May 21, 2014; Cleveland, OH, USA; Cleveland Indians shortstop Asdrubal Cabrera (13) is surrounded by his teammates at home plate after scoring the winning run on a balk in the 13th inning against the Detroit Tigers at Progressive Field. Mandatory Credit: David Richard-USA TODAY Sports

Building the Cleveland Indians


Feb 18, 2014; Phoenix, AZ, USA; Cleveland Indians general manager Chris Antonetti speaks to the media during MLB media day at Chase Field. Mandatory Credit: Mark J. Rebilas-USA TODAY Sports

Front offices throughout baseball  have a variety of ways to fill  out their 25-man roster.  Whether it is through the draft, free agency or trades, small markets teams are forced to pick and choose their spots carefully in order to put the best 25-man roster on the field.  The Indians have long been lauded for being a team that has been able to turn other teams’ minor league prospects into Cleveland’s own major league talent.  Despite a few hiccups along the way within trades that received a great deal of attention (peering in the direction of Jason Knapp & Matt LaPorta), the Indians  current  roster  has  been formed by  a number  of  trades  that  when they occurred didn’t really move the needle, but looking back really deserve a tip of the cap.  Compared to the rest of the American League Central, the current Indians roster is comprised of a much higher percentage of players that were brought in via trade.

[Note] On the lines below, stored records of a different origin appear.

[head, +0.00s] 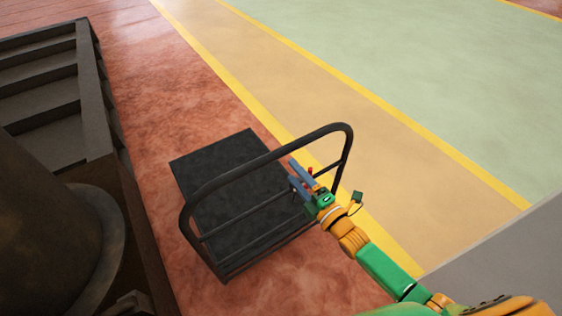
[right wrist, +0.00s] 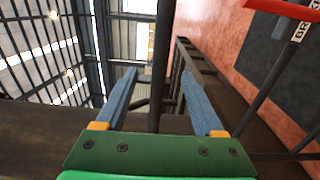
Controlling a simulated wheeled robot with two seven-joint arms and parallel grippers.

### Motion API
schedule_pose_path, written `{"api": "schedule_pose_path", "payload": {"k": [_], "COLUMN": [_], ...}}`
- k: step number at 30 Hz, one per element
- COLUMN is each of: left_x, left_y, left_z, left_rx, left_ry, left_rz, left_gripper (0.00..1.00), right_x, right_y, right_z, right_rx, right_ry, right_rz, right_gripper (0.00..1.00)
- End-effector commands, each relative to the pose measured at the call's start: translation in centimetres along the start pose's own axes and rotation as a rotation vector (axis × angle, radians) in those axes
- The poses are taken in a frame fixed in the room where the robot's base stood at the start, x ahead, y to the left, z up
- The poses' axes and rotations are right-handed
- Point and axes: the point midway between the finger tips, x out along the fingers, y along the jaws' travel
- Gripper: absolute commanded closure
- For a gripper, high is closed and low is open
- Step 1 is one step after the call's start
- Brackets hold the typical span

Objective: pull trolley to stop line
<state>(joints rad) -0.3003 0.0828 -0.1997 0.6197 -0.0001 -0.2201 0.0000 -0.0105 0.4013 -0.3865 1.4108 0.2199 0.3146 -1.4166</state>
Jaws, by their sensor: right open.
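The trolley has a flat dark deck (head: 210,160) and a black tube push handle (head: 265,157), and stands on the red floor. My right gripper (head: 296,174) is at the right part of the handle frame, with its two blue fingers open. In the right wrist view a dark bar (right wrist: 161,60) shows between the spread fingers (right wrist: 158,78). I cannot tell whether the fingers touch it. A red lever (right wrist: 285,8) with a partly readable label is at the upper right there. Yellow lines (head: 222,78) cross the floor beyond the trolley; I cannot tell which is the stop line. My left gripper is not in view.
A dark stepped structure (head: 95,95) and a large brown round body (head: 45,220) stand close on the left. A grey surface (head: 500,255) is at the lower right. The tan lane (head: 330,115) and green floor (head: 430,60) beyond are clear.

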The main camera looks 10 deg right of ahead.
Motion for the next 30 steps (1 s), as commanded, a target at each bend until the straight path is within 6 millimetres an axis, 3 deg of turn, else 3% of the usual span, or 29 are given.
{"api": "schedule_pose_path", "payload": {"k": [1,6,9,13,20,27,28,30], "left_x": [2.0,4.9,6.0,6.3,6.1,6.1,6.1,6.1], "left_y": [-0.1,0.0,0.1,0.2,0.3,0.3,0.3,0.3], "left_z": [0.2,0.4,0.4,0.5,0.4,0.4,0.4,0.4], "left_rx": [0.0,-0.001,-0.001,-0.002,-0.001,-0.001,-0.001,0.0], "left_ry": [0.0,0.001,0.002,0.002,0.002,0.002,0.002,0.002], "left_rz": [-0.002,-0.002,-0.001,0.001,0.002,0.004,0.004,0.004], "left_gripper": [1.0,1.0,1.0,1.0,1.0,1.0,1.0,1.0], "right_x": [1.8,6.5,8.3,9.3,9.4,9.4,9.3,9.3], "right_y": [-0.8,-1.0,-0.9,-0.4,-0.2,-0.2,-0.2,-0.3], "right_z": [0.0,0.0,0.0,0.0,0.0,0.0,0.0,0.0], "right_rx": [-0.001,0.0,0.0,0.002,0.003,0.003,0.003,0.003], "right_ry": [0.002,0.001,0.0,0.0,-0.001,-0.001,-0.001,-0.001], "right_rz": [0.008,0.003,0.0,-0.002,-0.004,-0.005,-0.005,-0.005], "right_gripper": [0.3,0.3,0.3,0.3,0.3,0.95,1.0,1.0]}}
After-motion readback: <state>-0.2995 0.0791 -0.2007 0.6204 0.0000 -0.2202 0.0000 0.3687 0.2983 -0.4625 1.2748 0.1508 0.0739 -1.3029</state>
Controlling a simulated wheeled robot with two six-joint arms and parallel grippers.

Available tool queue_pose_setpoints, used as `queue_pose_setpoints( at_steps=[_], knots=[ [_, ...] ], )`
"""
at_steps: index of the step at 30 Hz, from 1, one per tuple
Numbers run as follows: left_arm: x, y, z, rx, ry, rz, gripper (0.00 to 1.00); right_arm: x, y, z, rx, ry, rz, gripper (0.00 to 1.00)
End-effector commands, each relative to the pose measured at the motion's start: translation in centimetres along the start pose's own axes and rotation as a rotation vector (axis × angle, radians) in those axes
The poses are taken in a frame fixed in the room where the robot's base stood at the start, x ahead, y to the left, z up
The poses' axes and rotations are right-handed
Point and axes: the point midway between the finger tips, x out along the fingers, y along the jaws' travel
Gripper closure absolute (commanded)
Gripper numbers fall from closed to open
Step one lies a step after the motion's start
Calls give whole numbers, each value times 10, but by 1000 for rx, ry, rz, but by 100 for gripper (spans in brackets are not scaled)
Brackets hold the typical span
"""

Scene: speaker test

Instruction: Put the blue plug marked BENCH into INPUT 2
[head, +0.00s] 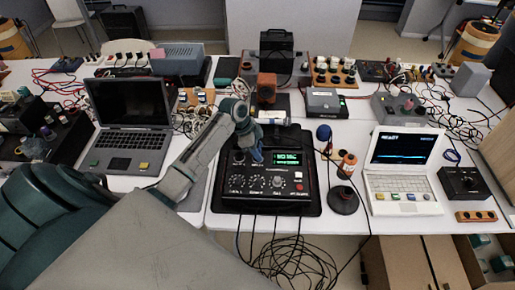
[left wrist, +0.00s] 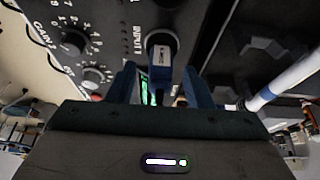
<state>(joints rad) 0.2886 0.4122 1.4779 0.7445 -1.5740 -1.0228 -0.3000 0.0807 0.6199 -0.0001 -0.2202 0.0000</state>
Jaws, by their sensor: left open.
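In the left wrist view, a blue plug (left wrist: 162,84) with a small white label (left wrist: 162,57) stands at a round socket on a black panel (left wrist: 112,16). The label is too small to read surely. The lettering beside the socket reads INPUT, with a digit that looks like 1. My left gripper (left wrist: 161,76) is open, with one finger on each side of the plug. In the head view, my left gripper (head: 256,146) is over the back of the black device (head: 230,190), which has knobs and a green display (head: 288,158). INPUT 2 cannot be made out. My right gripper is not in view.
A laptop (head: 130,110) stands to the left and a white laptop (head: 402,165) to the right. A microphone (head: 324,133) and an orange bottle (head: 347,165) stand right of the device. Black cables (head: 290,260) hang at the front edge. Equipment crowds the table's back.

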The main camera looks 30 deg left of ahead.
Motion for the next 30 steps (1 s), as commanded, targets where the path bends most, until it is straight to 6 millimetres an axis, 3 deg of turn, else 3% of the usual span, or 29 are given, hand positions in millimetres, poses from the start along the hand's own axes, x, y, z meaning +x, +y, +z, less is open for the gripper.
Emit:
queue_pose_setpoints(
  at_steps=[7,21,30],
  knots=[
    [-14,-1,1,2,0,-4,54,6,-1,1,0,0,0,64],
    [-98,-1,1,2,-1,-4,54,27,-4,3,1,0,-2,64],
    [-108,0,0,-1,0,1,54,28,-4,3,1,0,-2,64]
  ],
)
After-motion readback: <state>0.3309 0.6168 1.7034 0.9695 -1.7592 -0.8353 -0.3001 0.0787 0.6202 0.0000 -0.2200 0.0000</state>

Team Players acquired via trade
Cleveland 44%
Detroit 31%
Kansas City 30%
Chicago Sox 27%
Minnesota 7%

 

The 44% of players that came to the current Indians roster via trade consist of Mike Aviles, Michael Brantley, Asdrubal Cabrera, Carlos Carrasco, Yan Gomes, Corey Kluber, Justin Masterson, Zach McAllister, Josh Outman, Marc Rzepczynski, Carlos Santana & Bryan Shaw.  Of the twelve players listed, exactly one (Cabrera) of them is currently outside of his team-controlled years.  Granted, the Indians have parted with some great players (Shin Soo Choo, Victor Martinez, C.C. Sabathia) to obtain these guys, they have also parted with some pretty inconsequential talent along the way too (Austin Kearns, Esmil Rogers, two months each of Casey Blake & Jake Westbrook). While the Cliff Lee trade is often thought of as a complete failure (a fact that is difficult to argue against), there really are a number of trades that are completely at the other end of the spectrum for the Indians.  The three trades that jump out as the real gems from Shapiro & Antonetti are:

3.  Zach McAllister for Austin Kearns

Austin Kearns was a beacon of light towards the beginning of the 2010 season.  In a season that resulted in 93 losses & a lineup that saw Trevor Crowe, Lou Marson, Luis Valbuena & Matt LaPorta each receive 300+ at bats; Austin Kearns was a solid if unspectacular player who was rewarded by the Tribe the following year with another one-year contract.  During that second year with the Tribe, Kearns struggled and the Indians traded him (.589 OPS) to the New York Yankees for a 6’6” 230+ pound pitcher who was having a rough year at Triple A Scranton, but at 22 was four years younger than the average player in his league.  Zach McAllister came to the Indians & has been a steady #4 starter since.  Despite some recent struggles in his previous few starts, McAllister’s peripheral statistics still dispute what his ERA says so fans can expect a leveling of the numbers to a more respectable ERA.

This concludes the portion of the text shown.